# RECORDED DATA
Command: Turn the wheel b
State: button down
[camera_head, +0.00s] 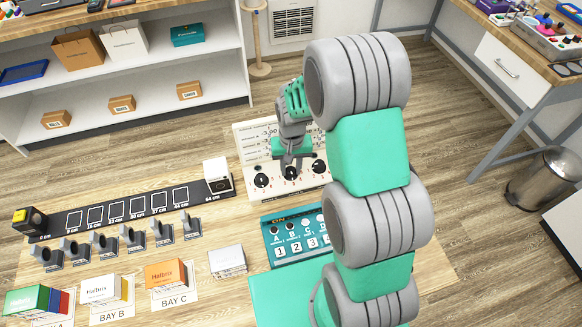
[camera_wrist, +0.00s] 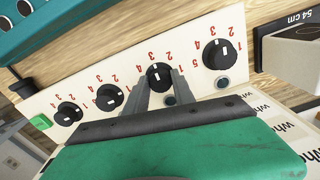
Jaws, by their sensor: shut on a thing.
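In the wrist view the panel (camera_wrist: 42,107) shows several wheels. My gripper (camera_head: 292,163) is at the second wheel from the left (camera_head: 291,174), by position wheel b; its letter is not readable. In the wrist view this wheel (camera_wrist: 159,72) is second from the right, and the fingers of my gripper (camera_wrist: 163,86) are shut on it from both sides. Its white mark shows. The wheels on either side (camera_head: 261,180) (camera_head: 319,167) are free. My arm hides the panel's right part.
A teal numbered panel (camera_head: 265,254) lies just in front. A dark marked track (camera_head: 130,211) with a white block (camera_head: 217,175) lies at left. Small boxes stand front left, and a white shelf (camera_head: 130,90) behind. Bare floor (camera_head: 480,230) is at right.

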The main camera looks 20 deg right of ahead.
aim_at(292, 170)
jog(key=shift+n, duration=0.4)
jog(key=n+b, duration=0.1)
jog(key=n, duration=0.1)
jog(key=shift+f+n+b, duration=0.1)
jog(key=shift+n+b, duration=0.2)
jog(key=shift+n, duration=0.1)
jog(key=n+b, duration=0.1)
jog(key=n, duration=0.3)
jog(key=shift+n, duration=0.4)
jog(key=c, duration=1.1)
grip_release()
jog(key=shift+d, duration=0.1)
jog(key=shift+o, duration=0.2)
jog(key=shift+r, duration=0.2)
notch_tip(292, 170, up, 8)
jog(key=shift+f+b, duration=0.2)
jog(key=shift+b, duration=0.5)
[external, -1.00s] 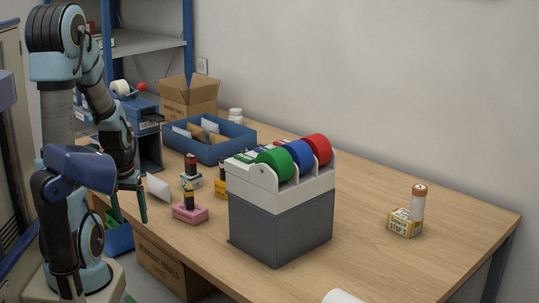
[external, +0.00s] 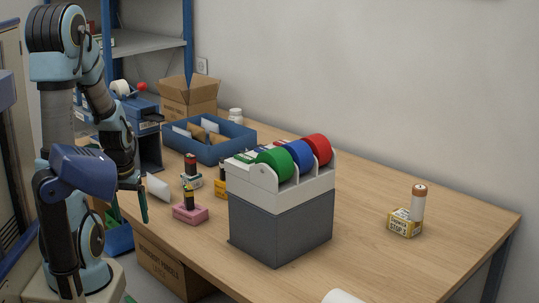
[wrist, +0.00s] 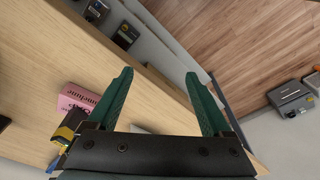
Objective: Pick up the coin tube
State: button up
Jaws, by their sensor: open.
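In the external view one green finger (external: 143,204) hangs at the table's left edge, far from the white cylinder.
A grey and white dispenser with green, blue and red rolls (external: 281,215) stands mid-table. A blue tray (external: 208,152) is behind. The table's right side is mostly clear.

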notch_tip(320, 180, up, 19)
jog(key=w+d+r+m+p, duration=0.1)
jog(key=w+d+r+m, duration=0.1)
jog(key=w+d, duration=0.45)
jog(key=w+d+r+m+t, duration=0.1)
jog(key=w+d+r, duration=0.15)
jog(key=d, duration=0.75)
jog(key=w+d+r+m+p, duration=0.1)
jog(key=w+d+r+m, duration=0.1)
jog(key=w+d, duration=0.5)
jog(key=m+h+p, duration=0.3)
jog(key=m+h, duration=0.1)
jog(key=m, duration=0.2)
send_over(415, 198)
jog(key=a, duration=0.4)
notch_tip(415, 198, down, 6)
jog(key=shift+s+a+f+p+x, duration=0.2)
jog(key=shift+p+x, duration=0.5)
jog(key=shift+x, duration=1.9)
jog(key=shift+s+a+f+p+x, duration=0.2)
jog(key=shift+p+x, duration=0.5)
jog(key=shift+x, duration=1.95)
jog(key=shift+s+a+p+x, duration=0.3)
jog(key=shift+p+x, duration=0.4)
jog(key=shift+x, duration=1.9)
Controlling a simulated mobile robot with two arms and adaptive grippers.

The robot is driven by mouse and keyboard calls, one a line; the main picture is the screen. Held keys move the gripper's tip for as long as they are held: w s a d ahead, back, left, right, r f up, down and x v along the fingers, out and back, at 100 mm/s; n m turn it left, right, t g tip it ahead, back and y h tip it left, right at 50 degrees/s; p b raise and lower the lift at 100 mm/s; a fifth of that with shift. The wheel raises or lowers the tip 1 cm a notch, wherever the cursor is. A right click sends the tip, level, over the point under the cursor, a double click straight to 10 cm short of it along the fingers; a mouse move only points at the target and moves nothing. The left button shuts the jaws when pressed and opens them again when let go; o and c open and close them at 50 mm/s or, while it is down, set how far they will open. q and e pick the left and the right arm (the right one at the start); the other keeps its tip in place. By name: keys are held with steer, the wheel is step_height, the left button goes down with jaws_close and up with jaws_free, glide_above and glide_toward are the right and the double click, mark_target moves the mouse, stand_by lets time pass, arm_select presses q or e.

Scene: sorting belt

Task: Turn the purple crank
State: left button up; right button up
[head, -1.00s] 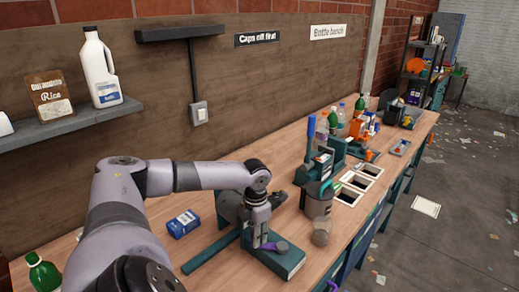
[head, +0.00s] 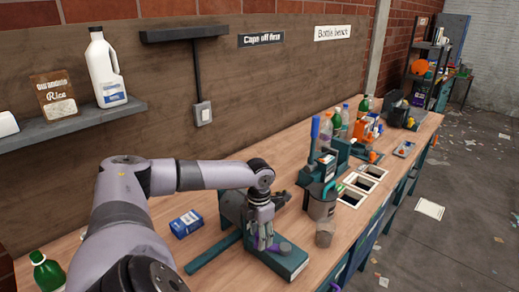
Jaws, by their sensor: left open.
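The purple crank (head: 275,248) is on a bench device with a green base (head: 292,262) and a grey body, in the lower middle of the head view. Only small purple parts of the crank show, because my left gripper (head: 262,244) is right over it. The left gripper points down with its fingers apart, at the crank. I cannot tell whether the fingers touch it. My right gripper is not in view.
A blue and white box (head: 186,224) lies left of the device. Square openings (head: 350,197) and bottles are farther along the bench. A shelf (head: 70,126) is on the wall.

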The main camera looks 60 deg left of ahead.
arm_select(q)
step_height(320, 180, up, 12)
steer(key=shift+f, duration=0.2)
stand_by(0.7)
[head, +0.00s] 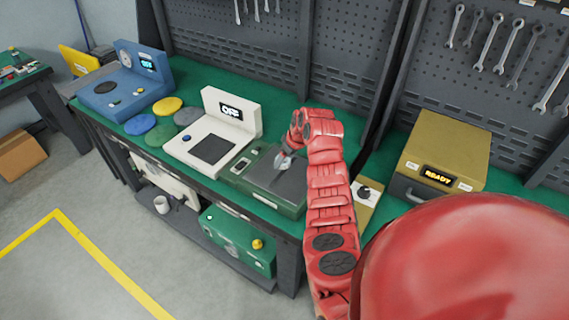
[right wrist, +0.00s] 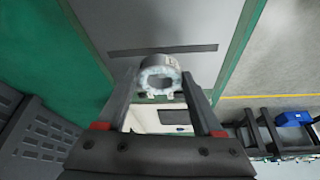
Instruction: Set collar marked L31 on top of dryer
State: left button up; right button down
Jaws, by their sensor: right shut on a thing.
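A small grey metal collar (right wrist: 158,78) is gripped between the fingers of my right gripper (right wrist: 165,88) in the right wrist view. Its ring opening faces the camera; a small mark shows on its side but I cannot read it. In the head view my right gripper (head: 287,150) is over the dark green device with a grey flat top (head: 282,180); the collar shows small and grey at its tip. I cannot tell whether the collar touches that top. No label naming the dryer is legible. My left gripper is not in view.
A white device reading OFF (head: 213,140) stands left of the green one. An olive box reading READY (head: 445,150) stands at the right. Coloured discs (head: 160,134) and a blue device (head: 125,90) are further left. A pegboard with wrenches (head: 490,45) rises behind.

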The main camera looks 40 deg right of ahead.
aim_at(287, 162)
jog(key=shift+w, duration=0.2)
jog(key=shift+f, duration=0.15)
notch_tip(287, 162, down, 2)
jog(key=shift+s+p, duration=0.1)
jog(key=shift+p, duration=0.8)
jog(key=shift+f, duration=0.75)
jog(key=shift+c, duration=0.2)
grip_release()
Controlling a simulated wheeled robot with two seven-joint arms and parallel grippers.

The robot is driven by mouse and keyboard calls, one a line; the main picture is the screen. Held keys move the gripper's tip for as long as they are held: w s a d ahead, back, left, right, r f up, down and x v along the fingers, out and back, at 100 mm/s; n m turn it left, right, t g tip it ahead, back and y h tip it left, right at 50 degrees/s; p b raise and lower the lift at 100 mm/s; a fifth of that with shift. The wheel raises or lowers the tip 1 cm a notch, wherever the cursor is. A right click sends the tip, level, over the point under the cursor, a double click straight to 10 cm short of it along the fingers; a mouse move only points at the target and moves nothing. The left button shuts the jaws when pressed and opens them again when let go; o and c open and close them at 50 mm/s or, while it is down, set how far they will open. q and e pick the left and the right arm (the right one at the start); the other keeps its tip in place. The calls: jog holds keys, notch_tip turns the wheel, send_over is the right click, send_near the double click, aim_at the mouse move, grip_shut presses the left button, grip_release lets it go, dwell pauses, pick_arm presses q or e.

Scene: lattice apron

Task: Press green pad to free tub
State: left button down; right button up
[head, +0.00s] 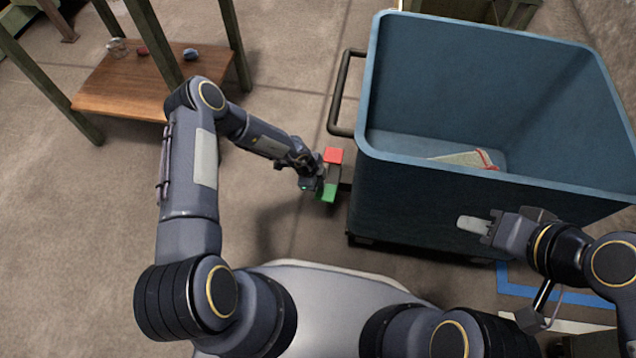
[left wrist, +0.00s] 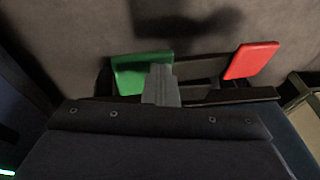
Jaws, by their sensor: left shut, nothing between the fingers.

# EXERCISE
Transcribe every entry above exactly. Omit all pictures.

# RESULT
Command: Turn the wheel b
State: button down
[camera_head, +0.00s] 
[camera_wrist, +0.00s] 
Jaws, by their sensor: shut on a thing.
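In the wrist view the panel (camera_wrist: 42,107) shows several wheels. My gripper (camera_head: 292,163) is at the second wheel from the left (camera_head: 291,174), by position wheel b; its letter is not readable. In the wrist view this wheel (camera_wrist: 159,72) is second from the right, and the fingers of my gripper (camera_wrist: 163,86) are shut on it from both sides. Its white mark shows. The wheels on either side (camera_head: 261,180) (camera_head: 319,167) are free. My arm hides the panel's right part.
A teal numbered panel (camera_head: 265,254) lies just in front. A dark marked track (camera_head: 130,211) with a white block (camera_head: 217,175) lies at left. Small boxes stand front left, and a white shelf (camera_head: 130,90) behind. Bare floor (camera_head: 480,230) is at right.

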The main camera looks 20 deg right of ahead.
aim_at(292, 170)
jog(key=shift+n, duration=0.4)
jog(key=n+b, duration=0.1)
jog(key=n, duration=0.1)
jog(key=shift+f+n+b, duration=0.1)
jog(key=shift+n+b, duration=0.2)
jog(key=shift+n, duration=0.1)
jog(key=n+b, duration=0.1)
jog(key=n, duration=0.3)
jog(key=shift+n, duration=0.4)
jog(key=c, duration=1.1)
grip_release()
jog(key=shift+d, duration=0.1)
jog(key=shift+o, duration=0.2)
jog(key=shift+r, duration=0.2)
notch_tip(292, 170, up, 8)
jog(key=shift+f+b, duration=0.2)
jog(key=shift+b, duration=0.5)
[external, -1.00s] 
[external, +0.00s] 
[wrist, +0.00s] 
Objective: Pick up the coin tube
State: button up
Jaws, by their sensor: open.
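In the external view one green finger (external: 143,204) hangs at the table's left edge, far from the white cylinder.
A grey and white dispenser with green, blue and red rolls (external: 281,215) stands mid-table. A blue tray (external: 208,152) is behind. The table's right side is mostly clear.

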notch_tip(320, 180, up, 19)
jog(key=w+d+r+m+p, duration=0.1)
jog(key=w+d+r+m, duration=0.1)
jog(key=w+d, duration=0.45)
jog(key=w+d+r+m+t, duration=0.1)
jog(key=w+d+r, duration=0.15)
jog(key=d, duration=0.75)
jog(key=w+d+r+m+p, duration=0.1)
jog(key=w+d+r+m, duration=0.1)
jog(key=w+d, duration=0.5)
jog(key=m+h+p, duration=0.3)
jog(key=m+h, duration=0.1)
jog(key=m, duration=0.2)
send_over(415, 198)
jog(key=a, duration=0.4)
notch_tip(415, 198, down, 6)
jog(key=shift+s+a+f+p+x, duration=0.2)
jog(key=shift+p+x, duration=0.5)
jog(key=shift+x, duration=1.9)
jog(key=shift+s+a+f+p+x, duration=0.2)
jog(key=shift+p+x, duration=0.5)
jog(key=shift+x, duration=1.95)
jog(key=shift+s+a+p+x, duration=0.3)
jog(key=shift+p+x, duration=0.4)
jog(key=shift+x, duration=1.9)
Controlling a simulated mobile robot with two arms and adaptive grippers.

The robot is driven by mouse and keyboard calls, one a line; the main picture is the screen. Held keys move the gripper's tip for as long as they are held: w s a d ahead, back, left, right, r f up, down and x v along the fingers, out and back, at 100 mm/s; n m turn it left, right, t g tip it ahead, back and y h tip it left, right at 50 degrees/s; p b raise and lower the lift at 100 mm/s; a fifth of that with shift. The wheel raises or lowers the tip 1 cm a notch, wherever the cursor is. A right click sends the tip, level, over the point under the cursor, a double click straight to 10 cm short of it along the fingers; a mouse move only points at the target and moves nothing. The left button shuts the jaws when pressed and opens them again when let go; o and c open and close them at 50 mm/s or, while it is down, set how far they will open. q and e pick the left and the right arm (the right one at the start); the other keeps its tip in place. By name: keys are held with steer, the wheel is step_height, the left button goes down with jaws_close and up with jaws_free, glide_above and glide_toward are the right and the double click, mark_target moves the mouse, stand_by lets time pass, arm_select presses q or e.

Scene: sorting belt

Task: Turn the purple crank
State: left button up; right button up
[head, -1.00s] 
[head, +0.00s] 
Jaws, by their sensor: left open.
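The purple crank (head: 275,248) is on a bench device with a green base (head: 292,262) and a grey body, in the lower middle of the head view. Only small purple parts of the crank show, because my left gripper (head: 262,244) is right over it. The left gripper points down with its fingers apart, at the crank. I cannot tell whether the fingers touch it. My right gripper is not in view.
A blue and white box (head: 186,224) lies left of the device. Square openings (head: 350,197) and bottles are farther along the bench. A shelf (head: 70,126) is on the wall.

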The main camera looks 60 deg left of ahead.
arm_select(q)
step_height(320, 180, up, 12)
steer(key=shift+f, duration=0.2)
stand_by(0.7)
[head, +0.00s] 
[right wrist, +0.00s] 
Instruction: Set collar marked L31 on top of dryer
State: left button up; right button down
Jaws, by their sensor: right shut on a thing.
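A small grey metal collar (right wrist: 158,78) is gripped between the fingers of my right gripper (right wrist: 165,88) in the right wrist view. Its ring opening faces the camera; a small mark shows on its side but I cannot read it. In the head view my right gripper (head: 287,150) is over the dark green device with a grey flat top (head: 282,180); the collar shows small and grey at its tip. I cannot tell whether the collar touches that top. No label naming the dryer is legible. My left gripper is not in view.
A white device reading OFF (head: 213,140) stands left of the green one. An olive box reading READY (head: 445,150) stands at the right. Coloured discs (head: 160,134) and a blue device (head: 125,90) are further left. A pegboard with wrenches (head: 490,45) rises behind.

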The main camera looks 40 deg right of ahead.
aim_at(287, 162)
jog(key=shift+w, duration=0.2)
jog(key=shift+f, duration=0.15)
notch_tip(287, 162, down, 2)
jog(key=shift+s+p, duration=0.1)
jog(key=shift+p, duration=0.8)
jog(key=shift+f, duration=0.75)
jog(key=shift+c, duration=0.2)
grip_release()
Controlling a simulated wheeled robot with two seven-joint arms and parallel grippers.

The robot is driven by mouse and keyboard calls, one a line; the main picture is the screen. Held keys move the gripper's tip for as long as they are held: w s a d ahead, back, left, right, r f up, down and x v along the fingers, out and back, at 100 mm/s; n m turn it left, right, t g tip it ahead, back and y h tip it left, right at 50 degrees/s; p b raise and lower the lift at 100 mm/s; a fifth of that with shift. The wheel raises or lowers the tip 1 cm a notch, wherever the cursor is. A right click sends the tip, level, over the point under the cursor, a double click straight to 10 cm short of it along the fingers; a mouse move only points at the target and moves nothing. The left button shuts the jaws when pressed and opens them again when let go; o and c open and close them at 50 mm/s or, while it is down, set how far they will open. q and e pick the left and the right arm (the right one at the start); the other keeps its tip in place. The calls: jog holds keys, notch_tip turns the wheel, send_over is the right click, send_near the double click, aim_at the mouse move, grip_shut presses the left button, grip_release lets it go, dwell pauses, pick_arm presses q or e.

Scene: lattice apron

Task: Press green pad to free tub
State: left button down; right button up
[head, +0.00s] 
[left wrist, +0.00s] 
Jaws, by their sensor: left shut, nothing between the fingers.

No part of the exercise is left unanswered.